((
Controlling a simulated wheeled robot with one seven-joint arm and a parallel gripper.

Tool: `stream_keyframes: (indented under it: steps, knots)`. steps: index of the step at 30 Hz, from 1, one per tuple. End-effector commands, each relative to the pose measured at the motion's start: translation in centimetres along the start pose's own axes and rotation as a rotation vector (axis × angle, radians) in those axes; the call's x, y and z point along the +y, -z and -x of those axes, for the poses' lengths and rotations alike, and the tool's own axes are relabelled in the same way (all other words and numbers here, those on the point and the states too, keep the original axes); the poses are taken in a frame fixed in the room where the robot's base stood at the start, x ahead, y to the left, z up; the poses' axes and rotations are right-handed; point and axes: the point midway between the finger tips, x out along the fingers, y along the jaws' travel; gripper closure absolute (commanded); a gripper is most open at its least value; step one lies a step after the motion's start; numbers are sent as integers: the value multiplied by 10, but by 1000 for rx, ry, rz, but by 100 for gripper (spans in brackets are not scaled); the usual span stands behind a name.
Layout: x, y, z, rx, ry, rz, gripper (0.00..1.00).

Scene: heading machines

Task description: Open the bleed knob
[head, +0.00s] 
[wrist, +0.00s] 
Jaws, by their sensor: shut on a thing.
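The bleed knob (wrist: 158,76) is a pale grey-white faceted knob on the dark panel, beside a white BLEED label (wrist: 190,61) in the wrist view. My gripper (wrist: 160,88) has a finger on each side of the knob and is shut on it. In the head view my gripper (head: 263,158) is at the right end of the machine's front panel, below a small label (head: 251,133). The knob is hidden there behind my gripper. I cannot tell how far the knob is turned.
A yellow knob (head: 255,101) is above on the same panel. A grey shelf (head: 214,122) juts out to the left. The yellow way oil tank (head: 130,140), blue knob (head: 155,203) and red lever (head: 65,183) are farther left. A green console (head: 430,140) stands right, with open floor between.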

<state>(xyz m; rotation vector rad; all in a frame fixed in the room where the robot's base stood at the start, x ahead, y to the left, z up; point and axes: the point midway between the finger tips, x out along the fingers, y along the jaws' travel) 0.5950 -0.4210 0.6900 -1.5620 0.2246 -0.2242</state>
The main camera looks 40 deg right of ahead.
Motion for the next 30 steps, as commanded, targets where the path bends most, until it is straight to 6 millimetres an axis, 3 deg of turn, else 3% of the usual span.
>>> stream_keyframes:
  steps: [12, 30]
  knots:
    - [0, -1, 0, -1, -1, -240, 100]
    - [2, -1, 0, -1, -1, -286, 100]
))
((
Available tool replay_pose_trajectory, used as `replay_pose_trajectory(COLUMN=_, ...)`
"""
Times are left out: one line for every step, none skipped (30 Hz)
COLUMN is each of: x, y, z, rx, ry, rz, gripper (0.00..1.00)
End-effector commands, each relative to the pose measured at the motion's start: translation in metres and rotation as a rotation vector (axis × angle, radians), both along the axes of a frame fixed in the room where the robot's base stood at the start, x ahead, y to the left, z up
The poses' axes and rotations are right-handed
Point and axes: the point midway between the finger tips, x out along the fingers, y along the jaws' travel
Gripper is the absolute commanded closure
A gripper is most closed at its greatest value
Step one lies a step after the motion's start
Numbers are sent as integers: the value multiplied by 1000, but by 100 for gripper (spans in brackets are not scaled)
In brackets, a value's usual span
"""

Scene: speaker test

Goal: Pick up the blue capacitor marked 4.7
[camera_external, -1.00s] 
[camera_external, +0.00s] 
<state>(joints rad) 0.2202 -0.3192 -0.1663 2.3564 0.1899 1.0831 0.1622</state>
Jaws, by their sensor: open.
))
Task details |
From the listing, copy every line where the string "Scene" appears.

Solution to this task |
Scene: heading machines
Scene: speaker test

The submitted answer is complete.